本発明の第1の実施の形態に係る並列駆動型電源装置の全体構成を表すブロック図である。 図1に示した並列駆動型電源装置を構成するDC−DCコンバータの無負荷時の状態を表す図である。 図1に示した並列駆動型電源装置を構成する各DC−DCコンバータのVI特性を表す図である。 図3(E)に示したVI特性をより詳細に表す図である。 図1に示した並列駆動型電源装置についての、主要な出力電圧における出力電流値を示す図である。 図5に基づいて得られる、並列駆動型電源装置のVI特性を示す図である。 変形例に係る並列駆動型電源装置を示すブロック図である。 図7に示した並列駆動型電源装置を構成する各DC−DCコンバータのVI特性を表す図である。 本発明の第2の実施の形態に係る並列駆動型電源装置の全体構成を表すブロック図である。 図11に示した並列駆動型電源装置を構成するDC−DCコンバータの回路図である。 従来のカレントシェア方式の並列駆動型電源装置における一例を説明する図である。 従来のカレントシェア方式の並列駆動型電源装置における他の例を説明する図である。 従来のオーバーフロー方式の並列駆動型電源装置における一例を説明する図である。
符号の説明
1,1α,3…並列駆動型電源装置、1A,1B,3A,3B…DC−DCコンバータ、2…負荷、RA,RB…外付け抵抗器、LA,LB…VI特性線。

Claims (5)

  1. 負荷に対して並列に接続された2以上の直流電圧源を備え、
    前記2以上の直流電圧源のうち、任意の2つの直流電圧源の各々に関する電圧対電流特性ラインが、互いに異なる傾きを有し、かつ、動作範囲内において互いに交差している
    ことを特徴とする並列駆動型電源装置。
  2. 前記2以上の直流電圧源の各々に関する電圧対電流特性ラインが電流軸と不平行であることを特徴とする請求項1記載の並列駆動型電源装置。

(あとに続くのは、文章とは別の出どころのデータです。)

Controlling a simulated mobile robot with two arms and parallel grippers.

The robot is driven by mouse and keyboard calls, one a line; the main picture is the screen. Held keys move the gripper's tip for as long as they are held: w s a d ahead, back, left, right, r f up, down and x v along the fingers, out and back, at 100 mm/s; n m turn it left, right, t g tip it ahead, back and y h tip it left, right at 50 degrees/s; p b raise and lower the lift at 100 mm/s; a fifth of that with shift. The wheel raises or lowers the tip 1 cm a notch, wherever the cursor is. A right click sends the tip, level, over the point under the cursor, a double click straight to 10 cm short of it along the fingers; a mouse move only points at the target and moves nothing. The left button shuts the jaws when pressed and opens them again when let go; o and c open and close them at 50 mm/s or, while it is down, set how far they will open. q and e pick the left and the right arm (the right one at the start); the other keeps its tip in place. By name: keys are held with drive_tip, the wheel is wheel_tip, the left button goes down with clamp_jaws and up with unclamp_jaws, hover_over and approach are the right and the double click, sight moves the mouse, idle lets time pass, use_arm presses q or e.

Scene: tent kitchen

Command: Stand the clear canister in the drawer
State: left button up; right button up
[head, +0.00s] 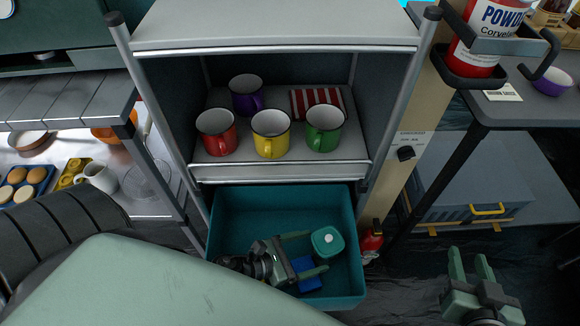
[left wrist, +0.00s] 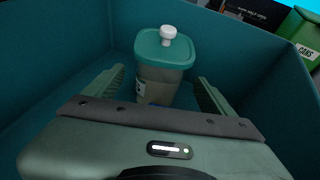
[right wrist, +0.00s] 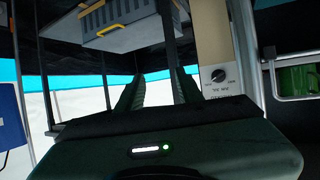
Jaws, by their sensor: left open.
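The clear canister has a teal lid with a white knob (head: 327,242) and stands upright in the teal drawer (head: 232,222), toward its right side. In the left wrist view the canister (left wrist: 160,84) shows its see-through body and part of a label, between and just beyond my fingers. My left gripper (head: 308,255) is open inside the drawer, its fingers pointing at the canister. Whether the fingers touch it I cannot tell. My right gripper (head: 470,265) is outside the drawer at the right, its fingers apart and empty; it also shows in the right wrist view (right wrist: 158,92).
A blue item (head: 306,275) lies in the drawer by my left gripper. Red (head: 216,133), yellow (head: 270,133) and green (head: 324,128) mugs stand on the shelf above. A red-and-white powder container (head: 482,40) hangs in a rack at upper right. The drawer's left part looks clear.

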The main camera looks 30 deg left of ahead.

  3. 前記2つの直流電圧源の少なくとも一方の出力線に外付け抵抗器を挿入配置して電圧対電流特性ラインの傾きを変化させることにより、前記2つの直流電圧源の各々に関する電圧対電流特性ラインが、互いに異なる傾きを有し、かつ、動作範囲内において互いに交差するようにした
    ことを特徴とする請求項1または請求項2に記載の並列駆動型電源装置。
  4. 前記2つの直流電圧源の各々として、それ自体の電圧対電流特性ラインが傾きを有するものを用いる
    ことを特徴とする請求項1または請求項2に記載の並列駆動型電源装置。
  5. 2つの直流電圧源を備え、
    各直流電圧源を、最も使用頻度の高い負荷電流値において前記2つの直流電圧源の各々に関する各出力電圧が互いに等しくなるようにした
    ことを特徴とする請求項1ないし請求項4のいずれか1項に記載の並列駆動型電源装置。